I met Chase in Boston long long ago. It may have still been the 1990s. He would show up at my house to photograph my roommates. They would drink wine and listen to Morrissey really loudly. Chase never showed up at my house before midnight. I worked at 7am. I did not like Chase. He thought I was a bitch.I am probably the closest thing to a girl version of Chase you can get. I do not remember when we became friends or why. I can detail weeks of my life down to the second. I can remember things and instances others never noticed. I can lose weeks of life just as easily, with no recollection of what I did, who I saw, or how much time actually passed.
Chase and I sat on a park bench in New Orleans a few summers ago talking. We figured we had been there for an hour or so. Apparently it was closer to 6.
I am having an anxiety attack trying to get on a standby flight to Philly, a week and a half ago. My level of panic rises to orange as suggested flight to Memphis four hours later is mentioned. All of a sudden I just ask, “What about Baltimore?” An airline attendant furiously types at her computer. She tells me there is a flight leaving in five minutes with one seat left. She looks at me and simply says, “Run.” I get on the plane. I am trying to call Chase, but they are telling me to turn off my phone. The plane took off. I knew Chase would be there to pick me up from the airport. It didn’t matter. I planned to leave the next morning for Philly. I think we lost track of time again. I am not sure how long I was in Baltimore. I think it may have been close to a week.
Chase did shoots. I wrote blogs. He roamed around aimlessly looking for the right light in a pair of girls shorts. I lied on the floor in a bikini typing on my laptop. I would get up at 10 am, Chase at 5 pm. I never really noticed.
I do not take pictures. Chase does. I bought a shitty digital camera hoping it would inspire me to try to capture more of my life than these words do. I always forget it is in my purse. Even when I manage to use it, it doesn’t see what Chase’s camera sees.
People read what I write. They are lost at my ability to detail the smallest moments in my life. Both the people that were there and those that were not, are baffled by it. This confused me, until Chase. I have seen thousands of photos he has taken of a moment I was standing next to him. When I see the photos I realize he captured something, I missed. A moment I remember as pretty, Chase saw as beautiful.
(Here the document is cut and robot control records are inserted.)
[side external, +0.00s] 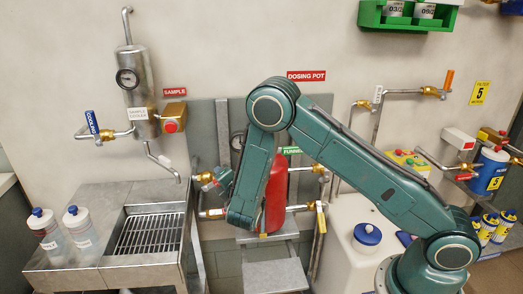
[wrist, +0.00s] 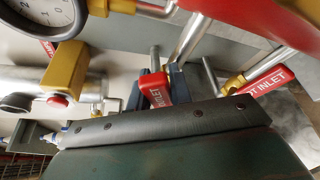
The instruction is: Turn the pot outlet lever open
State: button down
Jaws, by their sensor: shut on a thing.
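In the wrist view, my gripper (wrist: 157,84) has its dark fingers shut on a red lever (wrist: 155,90). The white lettering on the lever is too small to read fully; I take it as the pot outlet lever. A second red lever, the pot inlet lever (wrist: 272,82), lies to the right, apart from the fingers. The red dosing pot (side external: 276,195) stands upright in the side view, partly behind my arm. There the fingers and the held lever are mostly hidden by my own wrist.
A pressure gauge (wrist: 42,18) and a yellow valve body with a red button (wrist: 62,80) are close on the left in the wrist view. In the side view, a steel sink bench (side external: 105,255) with two bottles stands left, and a white tank (side external: 350,265) stands right.

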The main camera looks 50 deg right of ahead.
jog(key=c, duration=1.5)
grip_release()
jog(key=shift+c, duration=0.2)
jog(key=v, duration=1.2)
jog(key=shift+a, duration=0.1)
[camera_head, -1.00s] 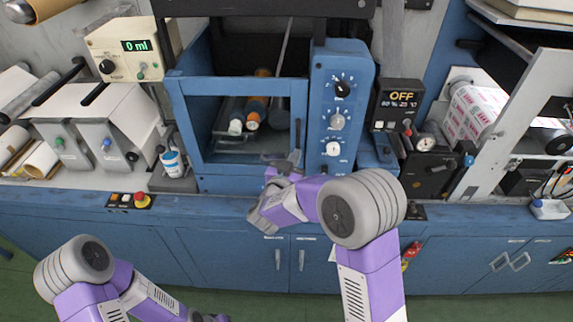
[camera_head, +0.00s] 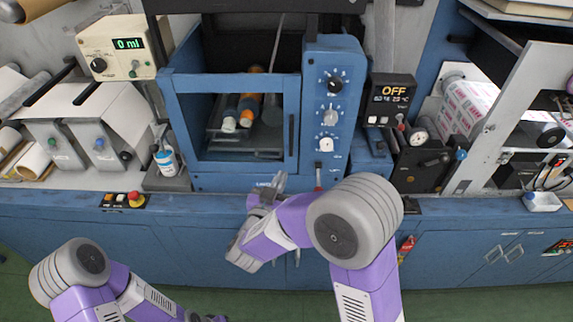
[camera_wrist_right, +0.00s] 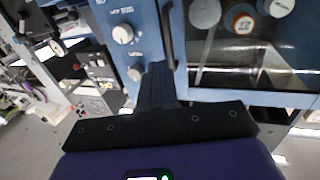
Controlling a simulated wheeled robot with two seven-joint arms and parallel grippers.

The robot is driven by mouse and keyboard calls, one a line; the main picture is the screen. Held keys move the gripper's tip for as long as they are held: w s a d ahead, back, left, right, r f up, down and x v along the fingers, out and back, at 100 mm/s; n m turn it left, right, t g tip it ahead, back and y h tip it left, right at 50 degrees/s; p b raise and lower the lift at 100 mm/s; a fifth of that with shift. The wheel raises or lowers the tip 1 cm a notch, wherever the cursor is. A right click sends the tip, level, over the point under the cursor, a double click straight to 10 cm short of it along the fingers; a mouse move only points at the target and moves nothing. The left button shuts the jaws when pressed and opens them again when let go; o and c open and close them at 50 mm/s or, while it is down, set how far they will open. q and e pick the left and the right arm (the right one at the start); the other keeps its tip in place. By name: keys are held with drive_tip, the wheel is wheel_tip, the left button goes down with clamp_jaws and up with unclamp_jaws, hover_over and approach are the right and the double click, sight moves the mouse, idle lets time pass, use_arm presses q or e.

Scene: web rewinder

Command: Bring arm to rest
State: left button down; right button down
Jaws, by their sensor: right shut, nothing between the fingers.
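My right arm reaches in from the lower right in the head view. Its gripper (camera_head: 268,188) is shut and empty at the front edge of the counter, below the blue cabinet (camera_head: 180,130). In the right wrist view the shut fingers (camera_wrist_right: 158,85) point toward the cabinet's knob panel and dark door handle; I cannot tell the exact gap. My left arm (camera_head: 80,268) hangs low at the bottom left, over the floor. Its gripper (camera_head: 208,318) is only partly in view at the bottom edge, so its jaws cannot be read.
A dispenser reading "0 ml" (camera_head: 118,48) stands left, a controller reading "OFF" (camera_head: 391,98) right. A red button (camera_head: 134,197) sits on the counter edge. Open floor lies in front.

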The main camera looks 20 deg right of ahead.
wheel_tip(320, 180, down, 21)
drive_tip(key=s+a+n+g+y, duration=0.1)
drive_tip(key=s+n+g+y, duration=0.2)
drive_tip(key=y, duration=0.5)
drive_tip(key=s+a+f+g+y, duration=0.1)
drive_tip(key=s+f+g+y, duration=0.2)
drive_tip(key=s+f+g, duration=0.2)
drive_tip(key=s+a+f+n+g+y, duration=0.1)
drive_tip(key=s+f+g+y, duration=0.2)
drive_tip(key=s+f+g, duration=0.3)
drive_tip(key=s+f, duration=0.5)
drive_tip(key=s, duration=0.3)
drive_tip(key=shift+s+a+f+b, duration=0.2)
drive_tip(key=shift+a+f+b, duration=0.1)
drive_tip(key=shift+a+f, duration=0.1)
His eyes see things we don’t. His eyes create art out of the mundane. I have been asked by people far removed from us and our circle of friends about Chase. They ask me how we became friends. I still can’t remember. But, when they ask me about Chase and his work, I shake me head and call him “brilliant.” Then I add, “And he lives in his sister’s basement.”
I don’t know why we know each other so well. But, I doubt Chase does either.